* _Exercise brief_
Read the material below. Count the lines containing "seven" and give that count alone.

(Data items)
┄┄┄┄┄┄
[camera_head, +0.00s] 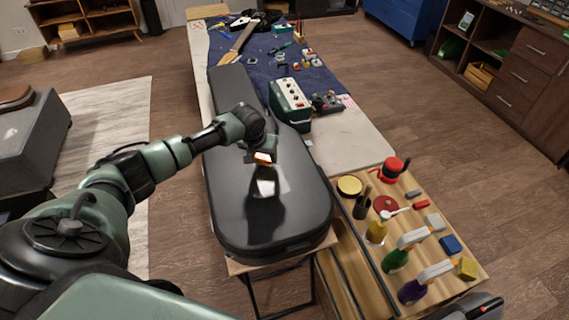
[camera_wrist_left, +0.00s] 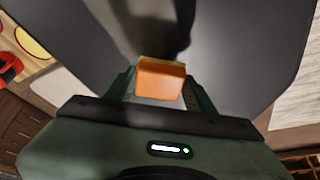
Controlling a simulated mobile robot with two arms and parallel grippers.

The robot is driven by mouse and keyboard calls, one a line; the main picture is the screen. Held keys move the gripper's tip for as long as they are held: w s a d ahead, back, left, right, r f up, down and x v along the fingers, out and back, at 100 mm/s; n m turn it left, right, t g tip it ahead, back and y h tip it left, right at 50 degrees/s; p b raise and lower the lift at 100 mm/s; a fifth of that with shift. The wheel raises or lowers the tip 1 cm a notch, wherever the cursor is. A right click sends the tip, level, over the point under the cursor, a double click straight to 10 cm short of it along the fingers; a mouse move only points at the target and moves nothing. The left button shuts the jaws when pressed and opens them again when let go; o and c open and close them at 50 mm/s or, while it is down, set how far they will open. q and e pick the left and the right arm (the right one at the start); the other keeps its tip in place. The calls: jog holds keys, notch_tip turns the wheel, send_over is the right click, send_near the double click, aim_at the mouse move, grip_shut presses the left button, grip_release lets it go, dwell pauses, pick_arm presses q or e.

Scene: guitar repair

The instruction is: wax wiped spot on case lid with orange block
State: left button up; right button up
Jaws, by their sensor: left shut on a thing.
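The black guitar case (camera_head: 268,205) lies closed on the long table, its lid facing up. A pale, shiny patch (camera_head: 281,184) shows on the lid near the middle of its wide part; I cannot tell whether it is the wiped spot or a reflection. My left gripper (camera_head: 262,156) is shut on the orange block (camera_head: 263,159) above the lid. In the left wrist view the orange block (camera_wrist_left: 160,80) sits between the two fingers, with the dark lid (camera_wrist_left: 235,50) behind it. I cannot tell whether the block touches the lid. My right gripper is not in view.
A green amplifier box (camera_head: 290,100) stands beside the case's narrow part. A wooden side table (camera_head: 350,240) at the right holds several spray bottles, a yellow-topped tin (camera_head: 349,185), a red-and-black container (camera_head: 393,168) and small blocks. A guitar (camera_head: 238,45) lies at the far end.

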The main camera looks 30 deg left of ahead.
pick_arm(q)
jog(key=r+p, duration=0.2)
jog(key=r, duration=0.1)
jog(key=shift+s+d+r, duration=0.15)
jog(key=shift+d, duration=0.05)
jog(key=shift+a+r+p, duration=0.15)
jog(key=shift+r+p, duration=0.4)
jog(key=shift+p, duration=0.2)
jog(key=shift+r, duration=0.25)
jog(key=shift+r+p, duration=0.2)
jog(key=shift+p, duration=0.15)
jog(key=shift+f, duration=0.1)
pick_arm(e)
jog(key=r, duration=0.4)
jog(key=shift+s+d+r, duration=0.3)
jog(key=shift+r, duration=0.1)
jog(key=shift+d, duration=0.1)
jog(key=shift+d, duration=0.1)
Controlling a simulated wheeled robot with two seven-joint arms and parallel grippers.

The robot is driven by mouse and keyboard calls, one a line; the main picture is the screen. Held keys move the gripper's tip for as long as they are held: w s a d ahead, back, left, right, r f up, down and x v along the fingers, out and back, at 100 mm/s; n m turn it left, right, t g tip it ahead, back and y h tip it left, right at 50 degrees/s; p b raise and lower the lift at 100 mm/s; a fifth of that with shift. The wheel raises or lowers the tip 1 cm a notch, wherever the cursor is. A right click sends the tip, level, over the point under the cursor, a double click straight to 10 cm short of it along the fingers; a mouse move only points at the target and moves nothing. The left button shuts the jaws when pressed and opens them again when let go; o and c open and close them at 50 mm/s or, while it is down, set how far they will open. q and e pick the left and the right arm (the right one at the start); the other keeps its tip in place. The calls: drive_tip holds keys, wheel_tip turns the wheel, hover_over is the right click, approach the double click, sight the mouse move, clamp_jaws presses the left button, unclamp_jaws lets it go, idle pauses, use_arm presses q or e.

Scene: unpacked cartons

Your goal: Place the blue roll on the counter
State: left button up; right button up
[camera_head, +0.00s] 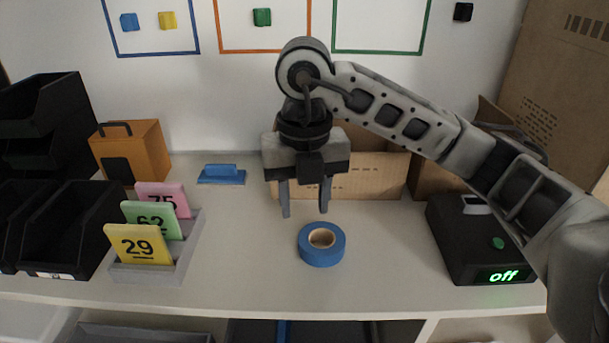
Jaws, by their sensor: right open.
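The blue roll (322,254) is a ring of blue tape with a tan core. It lies flat on the white counter (240,262), near the middle front. My right gripper (305,214) hangs above and slightly behind the roll, fingers pointing down. Its two fingers are apart with nothing between them, and they do not touch the roll. My left gripper is not in view.
A grey tray (190,250) with numbered cards and black bins (70,225) stand at left. An orange box (140,150) and blue tool (222,174) are behind. A black device (475,245) reading "off" is at right. Cardboard cartons (365,175) stand behind my gripper.

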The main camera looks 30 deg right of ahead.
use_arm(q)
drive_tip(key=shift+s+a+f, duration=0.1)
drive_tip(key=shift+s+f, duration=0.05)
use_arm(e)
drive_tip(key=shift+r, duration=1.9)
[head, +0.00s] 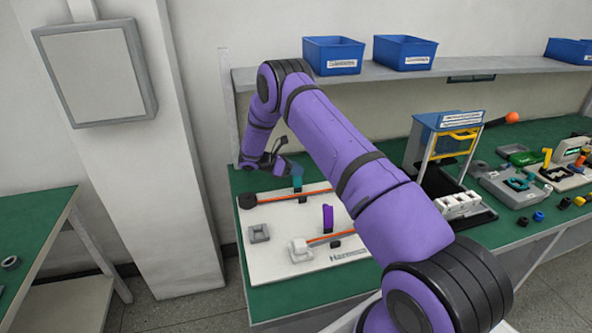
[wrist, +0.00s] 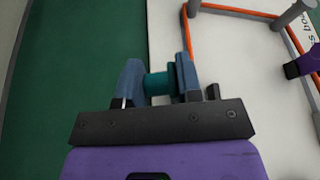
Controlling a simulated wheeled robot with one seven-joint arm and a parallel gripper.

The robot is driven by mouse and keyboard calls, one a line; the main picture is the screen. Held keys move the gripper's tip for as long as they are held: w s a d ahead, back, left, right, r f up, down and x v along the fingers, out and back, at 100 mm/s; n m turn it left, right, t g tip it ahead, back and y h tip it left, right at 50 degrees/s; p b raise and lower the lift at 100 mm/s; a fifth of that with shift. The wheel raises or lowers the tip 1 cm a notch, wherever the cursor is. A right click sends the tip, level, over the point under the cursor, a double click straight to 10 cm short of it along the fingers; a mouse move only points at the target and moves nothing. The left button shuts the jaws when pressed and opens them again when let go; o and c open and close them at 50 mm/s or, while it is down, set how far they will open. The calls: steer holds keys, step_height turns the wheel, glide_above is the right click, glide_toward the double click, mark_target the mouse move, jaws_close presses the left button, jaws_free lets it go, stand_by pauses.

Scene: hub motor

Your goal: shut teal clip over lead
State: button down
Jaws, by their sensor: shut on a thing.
┄┄┄┄┄┄
* _Output of the exercise_
2